**The task**
Pictures in the listing should not be copied. Reproduce, word for word, each line from the one holding "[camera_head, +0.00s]" through the final line.

┄┄┄┄┄┄┄┄┄┄┄┄┄┄┄┄┄┄┄┄

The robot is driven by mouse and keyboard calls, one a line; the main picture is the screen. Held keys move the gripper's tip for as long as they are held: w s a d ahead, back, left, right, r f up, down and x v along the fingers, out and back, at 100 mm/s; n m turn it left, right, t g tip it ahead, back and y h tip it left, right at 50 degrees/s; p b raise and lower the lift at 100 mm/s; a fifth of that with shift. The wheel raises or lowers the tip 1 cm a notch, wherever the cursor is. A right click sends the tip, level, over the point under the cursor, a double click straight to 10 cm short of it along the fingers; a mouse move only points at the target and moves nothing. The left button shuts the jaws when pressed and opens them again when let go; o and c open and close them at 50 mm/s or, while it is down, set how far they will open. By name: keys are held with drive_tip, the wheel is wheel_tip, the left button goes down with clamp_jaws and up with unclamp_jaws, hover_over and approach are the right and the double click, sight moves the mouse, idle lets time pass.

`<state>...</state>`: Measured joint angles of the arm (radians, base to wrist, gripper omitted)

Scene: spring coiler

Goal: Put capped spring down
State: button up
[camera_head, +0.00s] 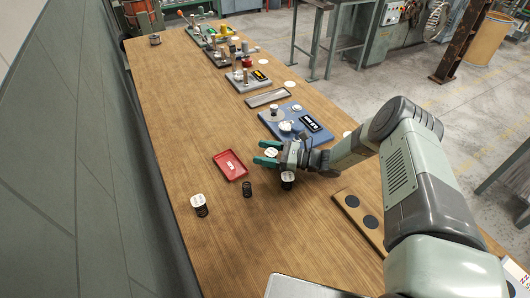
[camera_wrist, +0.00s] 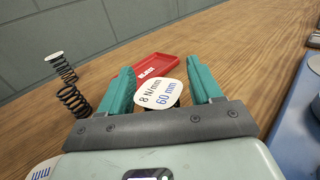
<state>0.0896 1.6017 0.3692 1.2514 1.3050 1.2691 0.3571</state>
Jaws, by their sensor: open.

┄┄┄┄┄┄┄┄┄┄┄┄┄┄┄┄┄┄┄┄

**Complete output**
[camera_head, +0.00s] 
[camera_wrist, +0.00s] 
<state>0.0896 1.6017 0.3692 1.2514 1.3050 1.2691 0.3571</state>
Jaws, by their sensor: open.

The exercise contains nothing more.